Tally the lines of the listing that contain the word "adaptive", then give the total and nothing else.
════════════════
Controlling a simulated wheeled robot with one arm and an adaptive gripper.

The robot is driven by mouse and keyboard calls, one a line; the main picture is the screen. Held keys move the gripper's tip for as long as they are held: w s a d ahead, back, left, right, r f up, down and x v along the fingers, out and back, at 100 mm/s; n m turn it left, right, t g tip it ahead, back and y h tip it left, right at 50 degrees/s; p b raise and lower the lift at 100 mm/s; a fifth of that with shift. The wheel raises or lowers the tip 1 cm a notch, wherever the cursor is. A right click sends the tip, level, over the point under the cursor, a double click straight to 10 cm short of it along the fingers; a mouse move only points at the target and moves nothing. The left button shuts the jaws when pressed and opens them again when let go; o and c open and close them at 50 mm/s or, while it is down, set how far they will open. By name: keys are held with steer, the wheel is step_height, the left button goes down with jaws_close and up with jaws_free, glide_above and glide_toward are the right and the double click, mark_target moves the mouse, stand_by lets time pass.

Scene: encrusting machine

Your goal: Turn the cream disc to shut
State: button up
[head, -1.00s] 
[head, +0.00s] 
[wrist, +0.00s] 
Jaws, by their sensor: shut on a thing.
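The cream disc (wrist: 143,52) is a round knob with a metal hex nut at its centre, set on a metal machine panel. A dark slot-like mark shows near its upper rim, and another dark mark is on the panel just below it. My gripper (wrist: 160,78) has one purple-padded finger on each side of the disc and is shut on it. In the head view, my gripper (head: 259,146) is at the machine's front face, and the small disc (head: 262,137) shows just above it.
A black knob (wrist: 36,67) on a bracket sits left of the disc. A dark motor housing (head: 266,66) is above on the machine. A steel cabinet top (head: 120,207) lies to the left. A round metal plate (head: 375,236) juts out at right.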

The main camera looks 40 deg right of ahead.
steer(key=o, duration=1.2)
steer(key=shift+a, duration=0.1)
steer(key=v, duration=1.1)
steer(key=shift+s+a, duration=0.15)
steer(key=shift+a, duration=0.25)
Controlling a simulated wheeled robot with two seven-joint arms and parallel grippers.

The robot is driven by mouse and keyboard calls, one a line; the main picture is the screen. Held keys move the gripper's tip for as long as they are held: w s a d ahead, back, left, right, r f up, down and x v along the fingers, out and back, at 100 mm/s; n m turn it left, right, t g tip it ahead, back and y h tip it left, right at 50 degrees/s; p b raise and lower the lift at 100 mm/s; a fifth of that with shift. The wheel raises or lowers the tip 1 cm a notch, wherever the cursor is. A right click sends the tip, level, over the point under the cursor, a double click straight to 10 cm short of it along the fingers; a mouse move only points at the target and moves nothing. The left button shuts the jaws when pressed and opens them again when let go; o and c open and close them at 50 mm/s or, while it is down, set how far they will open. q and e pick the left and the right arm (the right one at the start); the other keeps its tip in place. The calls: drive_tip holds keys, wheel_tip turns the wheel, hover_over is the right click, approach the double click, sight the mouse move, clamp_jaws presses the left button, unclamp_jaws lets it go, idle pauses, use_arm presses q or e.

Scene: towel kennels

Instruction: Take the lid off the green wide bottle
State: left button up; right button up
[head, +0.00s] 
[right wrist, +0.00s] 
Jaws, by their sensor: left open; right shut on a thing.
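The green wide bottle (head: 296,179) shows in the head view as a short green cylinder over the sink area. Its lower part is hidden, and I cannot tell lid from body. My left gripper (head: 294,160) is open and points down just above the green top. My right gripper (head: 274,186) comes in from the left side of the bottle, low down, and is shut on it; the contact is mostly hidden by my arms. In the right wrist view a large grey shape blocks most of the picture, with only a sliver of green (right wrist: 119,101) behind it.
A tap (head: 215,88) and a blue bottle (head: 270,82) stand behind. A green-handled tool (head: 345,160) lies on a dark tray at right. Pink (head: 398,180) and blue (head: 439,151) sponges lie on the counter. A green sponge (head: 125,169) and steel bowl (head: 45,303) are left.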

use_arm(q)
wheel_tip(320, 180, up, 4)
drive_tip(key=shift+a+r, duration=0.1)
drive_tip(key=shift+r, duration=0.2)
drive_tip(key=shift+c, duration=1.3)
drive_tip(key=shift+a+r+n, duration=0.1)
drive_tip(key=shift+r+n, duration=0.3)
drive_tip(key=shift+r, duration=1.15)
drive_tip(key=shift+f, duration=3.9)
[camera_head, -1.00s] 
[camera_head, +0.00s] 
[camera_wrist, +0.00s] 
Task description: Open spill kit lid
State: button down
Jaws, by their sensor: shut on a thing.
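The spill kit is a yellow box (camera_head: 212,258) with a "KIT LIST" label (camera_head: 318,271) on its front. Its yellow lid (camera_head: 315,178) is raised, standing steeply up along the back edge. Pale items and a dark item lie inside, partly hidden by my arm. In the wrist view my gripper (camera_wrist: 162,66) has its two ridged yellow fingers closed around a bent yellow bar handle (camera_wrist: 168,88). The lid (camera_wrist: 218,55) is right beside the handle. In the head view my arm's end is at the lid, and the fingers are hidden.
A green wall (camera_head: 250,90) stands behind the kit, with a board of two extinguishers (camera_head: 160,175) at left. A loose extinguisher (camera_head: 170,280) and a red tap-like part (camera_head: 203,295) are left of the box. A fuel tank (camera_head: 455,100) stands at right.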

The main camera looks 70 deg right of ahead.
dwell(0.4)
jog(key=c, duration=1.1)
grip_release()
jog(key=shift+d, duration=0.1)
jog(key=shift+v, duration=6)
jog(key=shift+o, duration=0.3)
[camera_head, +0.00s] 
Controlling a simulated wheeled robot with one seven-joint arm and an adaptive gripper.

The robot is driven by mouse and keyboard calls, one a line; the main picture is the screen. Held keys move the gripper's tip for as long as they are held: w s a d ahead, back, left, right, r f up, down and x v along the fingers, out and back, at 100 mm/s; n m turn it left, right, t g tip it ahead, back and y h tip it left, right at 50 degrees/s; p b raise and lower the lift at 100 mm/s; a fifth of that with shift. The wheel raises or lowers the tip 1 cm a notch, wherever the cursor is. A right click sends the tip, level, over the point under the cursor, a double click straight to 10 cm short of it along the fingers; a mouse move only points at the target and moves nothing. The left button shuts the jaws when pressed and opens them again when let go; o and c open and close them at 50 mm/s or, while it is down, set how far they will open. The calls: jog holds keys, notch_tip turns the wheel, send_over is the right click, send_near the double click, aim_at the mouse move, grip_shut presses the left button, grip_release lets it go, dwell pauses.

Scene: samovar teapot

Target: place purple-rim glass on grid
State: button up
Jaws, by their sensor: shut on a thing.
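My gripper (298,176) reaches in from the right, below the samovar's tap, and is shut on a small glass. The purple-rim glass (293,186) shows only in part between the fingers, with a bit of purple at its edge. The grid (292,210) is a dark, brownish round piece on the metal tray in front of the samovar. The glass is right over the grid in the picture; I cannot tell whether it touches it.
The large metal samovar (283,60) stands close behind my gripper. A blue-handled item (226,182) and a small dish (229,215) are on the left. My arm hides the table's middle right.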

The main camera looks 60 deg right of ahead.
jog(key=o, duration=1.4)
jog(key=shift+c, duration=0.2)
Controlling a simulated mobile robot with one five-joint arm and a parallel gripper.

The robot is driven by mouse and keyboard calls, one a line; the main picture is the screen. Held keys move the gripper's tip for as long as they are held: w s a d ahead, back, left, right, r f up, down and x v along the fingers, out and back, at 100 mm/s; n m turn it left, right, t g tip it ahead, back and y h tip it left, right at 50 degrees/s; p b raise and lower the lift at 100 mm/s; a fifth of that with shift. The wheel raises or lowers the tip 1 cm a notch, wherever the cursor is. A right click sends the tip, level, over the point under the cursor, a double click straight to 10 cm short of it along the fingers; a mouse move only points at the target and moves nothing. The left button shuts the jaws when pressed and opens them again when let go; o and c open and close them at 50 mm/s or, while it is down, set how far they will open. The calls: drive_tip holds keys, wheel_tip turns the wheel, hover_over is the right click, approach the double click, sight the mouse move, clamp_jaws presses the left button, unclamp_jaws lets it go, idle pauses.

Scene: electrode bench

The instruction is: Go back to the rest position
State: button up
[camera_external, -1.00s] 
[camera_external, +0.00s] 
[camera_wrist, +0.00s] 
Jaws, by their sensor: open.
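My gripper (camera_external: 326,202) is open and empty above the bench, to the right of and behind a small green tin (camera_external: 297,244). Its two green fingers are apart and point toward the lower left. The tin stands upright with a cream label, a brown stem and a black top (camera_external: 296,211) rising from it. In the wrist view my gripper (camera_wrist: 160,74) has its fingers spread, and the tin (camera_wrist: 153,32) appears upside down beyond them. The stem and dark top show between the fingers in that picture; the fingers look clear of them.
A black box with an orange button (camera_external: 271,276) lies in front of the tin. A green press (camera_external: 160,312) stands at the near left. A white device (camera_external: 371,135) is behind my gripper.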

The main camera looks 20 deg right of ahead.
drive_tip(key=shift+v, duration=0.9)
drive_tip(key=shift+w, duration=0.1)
════════════════
■ **TASK ANSWER**
2